United States Court of Appeals, Fourth Circuit.
Argued Nov. 5, 1973.
Decided March 20, 1974, Rehearing Denied May 2, 1974.
Ronald J. Jebaily, Florence, S.C., for appellants.
John M. Scott, Florence, S.C. (Wright, Scott, Blackwell & Powers, Florence, S.C., on brief), for appellee.
Before BUTZNER, FIELD and WIDENER, Circuit Judges.
Sylvester Madison, his wife, and son brought this action under 42 U.S.C. 1981 and 1982, and 42 U.S.C. 3601 et seq. (Fair Housing Act of 1968), alleging that William H. Jeffers had unlawfully discriminated against them in refusing to sell land to them because they were black. The district court, sitting without a jury, heard the testimony of the witnesses ore tenus, in open court, found that Jeffers had taken the land off the market for income tax reasons, not race, and that the plaintiffs had not communicated a willingness to purchase at a time when the property was for sale, and dismissed the action. The crucial issue on this appeal is whether these findings of fact are clearly erroneous and require reversal under FRCP 52(a). Because the record supports the findings of the district court, we affirm.
Jeffers bought a tract of land consisting of approximately 298 acres in 1940, and known as the Home Place. He also purchased a one-third undivided interest in a nearby tract of land in the same community known as the Jeffers Place, which he owned with his father-in-law and one Brunson. Both the Home Place and the Jeffers Place are on TV Road. Jeffers began selling land from the Home Place in 1942, but the sales were sporadic until 1960, when he began selling an average of two tracts a year for the purpose of providing money to educate his five children. The years 1964 and 1971, in each of which Jeffers sold three lots, were the only years in which he had conveyed more than two lots from the Home Place.1 Jeffers and the other co-owners also lots and tracts from the Jeffers Place, through Brunson as the agent, and also, in at least one instance, through Martin Real Estate Company. Jeffers had limited his sales from the Home Place each year because he had been advised, albeit erroneously, that if he sold more than five parcels a year, he would lose his right to capital gains tax status on the sales.2 He also had an average yearly income from sources other than land sales of only $4,000, and he testified that, in addition to his capital gains status, he wanted to keep his income taxes to a minimum.
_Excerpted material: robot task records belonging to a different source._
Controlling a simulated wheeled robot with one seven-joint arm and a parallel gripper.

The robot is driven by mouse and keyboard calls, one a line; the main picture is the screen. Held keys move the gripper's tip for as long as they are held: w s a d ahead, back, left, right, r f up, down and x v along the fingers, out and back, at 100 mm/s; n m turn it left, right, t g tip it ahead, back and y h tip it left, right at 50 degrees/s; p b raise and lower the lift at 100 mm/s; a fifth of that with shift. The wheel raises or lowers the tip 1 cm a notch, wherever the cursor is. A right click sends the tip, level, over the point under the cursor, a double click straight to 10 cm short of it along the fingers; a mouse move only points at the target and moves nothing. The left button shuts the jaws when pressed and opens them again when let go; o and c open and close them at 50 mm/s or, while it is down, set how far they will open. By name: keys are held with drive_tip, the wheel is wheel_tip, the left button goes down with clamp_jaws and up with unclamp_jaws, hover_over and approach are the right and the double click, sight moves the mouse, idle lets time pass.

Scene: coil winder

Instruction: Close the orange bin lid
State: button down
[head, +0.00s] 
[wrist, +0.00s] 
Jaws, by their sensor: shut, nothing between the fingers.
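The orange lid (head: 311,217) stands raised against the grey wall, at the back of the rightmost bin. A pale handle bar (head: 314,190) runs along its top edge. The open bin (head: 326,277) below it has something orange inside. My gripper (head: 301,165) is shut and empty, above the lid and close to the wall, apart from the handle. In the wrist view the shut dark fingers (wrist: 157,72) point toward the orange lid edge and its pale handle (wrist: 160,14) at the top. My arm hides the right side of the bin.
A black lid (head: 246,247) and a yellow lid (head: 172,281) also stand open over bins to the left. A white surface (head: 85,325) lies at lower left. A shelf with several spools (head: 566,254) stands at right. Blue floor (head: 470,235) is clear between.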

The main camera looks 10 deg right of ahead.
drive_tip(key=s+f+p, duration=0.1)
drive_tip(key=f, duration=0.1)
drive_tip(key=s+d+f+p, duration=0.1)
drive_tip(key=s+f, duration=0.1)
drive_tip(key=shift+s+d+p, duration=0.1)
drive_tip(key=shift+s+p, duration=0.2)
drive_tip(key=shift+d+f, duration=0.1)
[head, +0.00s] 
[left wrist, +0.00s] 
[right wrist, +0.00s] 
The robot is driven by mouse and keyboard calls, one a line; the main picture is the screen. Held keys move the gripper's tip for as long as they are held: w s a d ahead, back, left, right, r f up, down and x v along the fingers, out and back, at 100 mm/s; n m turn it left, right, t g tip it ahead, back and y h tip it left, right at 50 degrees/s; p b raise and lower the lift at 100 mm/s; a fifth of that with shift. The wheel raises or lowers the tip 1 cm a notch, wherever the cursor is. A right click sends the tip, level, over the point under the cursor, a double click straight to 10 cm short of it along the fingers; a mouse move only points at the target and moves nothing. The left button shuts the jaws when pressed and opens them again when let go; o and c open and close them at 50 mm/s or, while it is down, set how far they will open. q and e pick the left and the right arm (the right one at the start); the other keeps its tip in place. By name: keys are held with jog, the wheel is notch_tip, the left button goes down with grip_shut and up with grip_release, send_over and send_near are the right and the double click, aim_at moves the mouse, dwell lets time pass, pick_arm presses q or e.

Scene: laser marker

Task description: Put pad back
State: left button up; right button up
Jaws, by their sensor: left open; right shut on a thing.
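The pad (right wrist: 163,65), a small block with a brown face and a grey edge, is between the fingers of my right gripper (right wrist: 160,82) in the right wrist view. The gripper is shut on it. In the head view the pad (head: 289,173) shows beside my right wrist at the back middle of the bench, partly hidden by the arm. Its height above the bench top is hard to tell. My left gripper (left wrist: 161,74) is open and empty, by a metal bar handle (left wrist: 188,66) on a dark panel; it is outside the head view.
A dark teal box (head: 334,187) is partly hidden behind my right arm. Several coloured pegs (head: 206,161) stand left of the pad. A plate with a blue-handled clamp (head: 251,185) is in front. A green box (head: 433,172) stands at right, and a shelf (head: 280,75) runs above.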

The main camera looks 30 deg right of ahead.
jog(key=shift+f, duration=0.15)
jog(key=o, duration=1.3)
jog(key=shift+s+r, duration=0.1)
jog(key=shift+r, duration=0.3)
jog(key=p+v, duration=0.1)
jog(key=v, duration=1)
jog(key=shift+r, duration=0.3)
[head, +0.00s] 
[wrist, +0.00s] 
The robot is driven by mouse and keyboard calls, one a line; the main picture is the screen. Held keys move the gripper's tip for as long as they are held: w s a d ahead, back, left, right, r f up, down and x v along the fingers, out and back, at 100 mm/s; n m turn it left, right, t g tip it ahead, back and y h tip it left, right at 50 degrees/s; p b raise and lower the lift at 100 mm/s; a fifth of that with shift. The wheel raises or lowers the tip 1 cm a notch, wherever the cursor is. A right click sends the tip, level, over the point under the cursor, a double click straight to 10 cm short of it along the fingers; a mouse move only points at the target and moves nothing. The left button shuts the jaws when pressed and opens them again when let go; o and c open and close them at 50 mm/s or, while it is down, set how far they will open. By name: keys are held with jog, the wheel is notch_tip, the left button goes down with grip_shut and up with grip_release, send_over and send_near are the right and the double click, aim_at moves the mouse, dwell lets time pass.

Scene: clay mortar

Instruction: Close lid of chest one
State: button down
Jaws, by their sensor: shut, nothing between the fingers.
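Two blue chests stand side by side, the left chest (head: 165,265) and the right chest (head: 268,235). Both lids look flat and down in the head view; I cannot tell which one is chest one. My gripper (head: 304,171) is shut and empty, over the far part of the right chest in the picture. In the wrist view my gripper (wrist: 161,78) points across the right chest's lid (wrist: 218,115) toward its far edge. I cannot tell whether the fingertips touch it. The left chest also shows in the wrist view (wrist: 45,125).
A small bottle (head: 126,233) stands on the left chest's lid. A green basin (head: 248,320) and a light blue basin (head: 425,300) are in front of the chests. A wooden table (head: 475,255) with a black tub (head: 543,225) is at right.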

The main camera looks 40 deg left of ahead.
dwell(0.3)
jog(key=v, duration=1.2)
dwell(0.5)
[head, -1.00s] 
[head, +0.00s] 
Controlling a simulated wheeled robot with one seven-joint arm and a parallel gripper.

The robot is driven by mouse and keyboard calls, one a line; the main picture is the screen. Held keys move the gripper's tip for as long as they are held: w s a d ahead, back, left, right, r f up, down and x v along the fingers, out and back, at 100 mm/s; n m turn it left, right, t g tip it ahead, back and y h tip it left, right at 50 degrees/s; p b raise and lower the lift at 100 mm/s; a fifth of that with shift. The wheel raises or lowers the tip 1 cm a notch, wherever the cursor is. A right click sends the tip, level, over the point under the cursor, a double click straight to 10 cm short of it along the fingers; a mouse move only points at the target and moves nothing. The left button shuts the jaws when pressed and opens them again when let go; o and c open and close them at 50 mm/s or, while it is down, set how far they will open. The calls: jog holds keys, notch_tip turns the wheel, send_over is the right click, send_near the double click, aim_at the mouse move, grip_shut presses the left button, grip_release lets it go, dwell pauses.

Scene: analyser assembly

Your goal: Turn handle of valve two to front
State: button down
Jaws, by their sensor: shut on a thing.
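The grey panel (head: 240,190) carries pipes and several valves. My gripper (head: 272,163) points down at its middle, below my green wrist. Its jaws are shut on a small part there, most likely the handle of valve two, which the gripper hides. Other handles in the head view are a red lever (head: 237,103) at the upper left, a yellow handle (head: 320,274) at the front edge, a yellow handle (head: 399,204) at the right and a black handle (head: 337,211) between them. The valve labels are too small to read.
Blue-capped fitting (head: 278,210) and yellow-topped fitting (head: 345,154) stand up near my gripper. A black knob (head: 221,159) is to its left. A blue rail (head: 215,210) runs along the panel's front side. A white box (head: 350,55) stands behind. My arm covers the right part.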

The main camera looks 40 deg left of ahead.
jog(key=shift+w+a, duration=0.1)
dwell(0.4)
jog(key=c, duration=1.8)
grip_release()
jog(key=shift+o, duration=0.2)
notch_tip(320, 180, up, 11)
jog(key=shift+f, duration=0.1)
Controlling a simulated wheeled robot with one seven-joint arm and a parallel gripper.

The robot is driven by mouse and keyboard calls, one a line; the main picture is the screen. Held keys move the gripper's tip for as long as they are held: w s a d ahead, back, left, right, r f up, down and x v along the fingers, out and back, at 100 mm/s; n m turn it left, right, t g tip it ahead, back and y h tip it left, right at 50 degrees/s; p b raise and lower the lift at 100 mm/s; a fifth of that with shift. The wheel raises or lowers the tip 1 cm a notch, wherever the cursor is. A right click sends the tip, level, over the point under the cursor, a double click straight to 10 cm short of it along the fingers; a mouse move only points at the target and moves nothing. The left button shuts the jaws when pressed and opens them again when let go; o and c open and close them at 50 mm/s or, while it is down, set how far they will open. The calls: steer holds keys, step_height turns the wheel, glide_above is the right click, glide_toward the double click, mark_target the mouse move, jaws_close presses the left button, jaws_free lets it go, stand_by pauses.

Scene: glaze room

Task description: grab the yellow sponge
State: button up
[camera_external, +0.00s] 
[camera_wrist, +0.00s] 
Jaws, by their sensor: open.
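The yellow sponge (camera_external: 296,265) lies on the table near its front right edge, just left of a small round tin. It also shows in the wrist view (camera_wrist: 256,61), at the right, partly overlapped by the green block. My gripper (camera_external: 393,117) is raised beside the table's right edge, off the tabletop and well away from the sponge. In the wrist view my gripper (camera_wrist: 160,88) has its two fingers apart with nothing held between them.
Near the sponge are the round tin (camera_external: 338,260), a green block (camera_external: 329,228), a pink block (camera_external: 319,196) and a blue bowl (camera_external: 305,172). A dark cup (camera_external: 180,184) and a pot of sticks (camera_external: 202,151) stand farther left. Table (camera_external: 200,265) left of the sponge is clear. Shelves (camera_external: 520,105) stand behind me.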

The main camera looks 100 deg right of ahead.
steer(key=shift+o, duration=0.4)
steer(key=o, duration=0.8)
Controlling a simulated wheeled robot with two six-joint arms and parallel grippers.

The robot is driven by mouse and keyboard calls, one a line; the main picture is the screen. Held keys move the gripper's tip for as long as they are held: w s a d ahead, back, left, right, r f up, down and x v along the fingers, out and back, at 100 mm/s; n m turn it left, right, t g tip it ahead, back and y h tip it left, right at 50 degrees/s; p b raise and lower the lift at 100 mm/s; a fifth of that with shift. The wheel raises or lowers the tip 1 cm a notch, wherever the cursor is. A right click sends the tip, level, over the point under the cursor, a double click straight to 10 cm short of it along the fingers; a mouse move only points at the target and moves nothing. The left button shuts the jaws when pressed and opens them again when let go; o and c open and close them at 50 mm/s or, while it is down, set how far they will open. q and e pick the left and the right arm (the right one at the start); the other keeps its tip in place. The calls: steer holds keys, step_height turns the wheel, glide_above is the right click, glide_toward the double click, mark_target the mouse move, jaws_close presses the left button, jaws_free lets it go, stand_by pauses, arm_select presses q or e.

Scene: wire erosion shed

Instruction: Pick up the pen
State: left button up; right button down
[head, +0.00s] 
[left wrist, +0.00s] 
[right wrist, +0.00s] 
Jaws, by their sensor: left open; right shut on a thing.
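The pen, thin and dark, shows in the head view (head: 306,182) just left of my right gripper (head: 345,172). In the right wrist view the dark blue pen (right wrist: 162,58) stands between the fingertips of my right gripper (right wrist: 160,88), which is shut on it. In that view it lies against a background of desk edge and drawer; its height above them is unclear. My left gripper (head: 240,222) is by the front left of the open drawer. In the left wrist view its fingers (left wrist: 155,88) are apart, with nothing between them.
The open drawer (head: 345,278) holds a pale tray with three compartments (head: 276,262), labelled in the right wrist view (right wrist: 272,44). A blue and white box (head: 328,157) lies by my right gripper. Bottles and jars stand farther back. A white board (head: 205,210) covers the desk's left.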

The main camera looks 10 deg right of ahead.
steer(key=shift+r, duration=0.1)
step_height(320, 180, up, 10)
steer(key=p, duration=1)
Jeffers, at the request of a niece's husband who worked for Martin Real Estate Company (Martin Co.), allowed twelve lots from the Home Place to be listed for sale with the Martin Company during 1970. Thereafter, a FOR SALE sign was placed on this property listing Martin Company as the agent, and Martin Company, from time to time, ran advertisements for sale of the property in the Florence newspaper. These advertisements were run at Martin Company's instance, and Jeffers was not consulted prior to their publication. He was not aware the advertisements were inadvertently continued in the paper after the listing contract expired July 31, 1971.
During the summer of 1971, Madison noticed the FOR SALE signs on the property and the newspaper advertisements concerning the property. On August 13, 1971, Madison contacted L. A. Tallon, an employee of Martin Company, who thereafter took Mr. and Mrs. Madison to look at the property. The Madisons expressed interest in two different lots belonging to Jeffers, but they were also interested in other land in the vicinity. Tallon was not sure what the Madisons wanted to buy, as they had also expressed interest in some lots in the area that were commercial property. Tallon did advise the Madisons that they should make a deposit if they wented to buy, but the Madisons said they wanted to investigate the matter further, and did not make a deposit. After the Madisons left, Tallon called Jeffers to advise him of the prospective buyers, and Jeffers immediately told Tallon that he could not sell any more land because of tax reasons. Tallon did not advise Jeffers at that time that the Madisons were black, nor did Jeffers know it.
Madison did make subsequent inquiries about other available property for sale in the area; he also apparently made inquiries concerning a title check on Jeffers' land he had been shown.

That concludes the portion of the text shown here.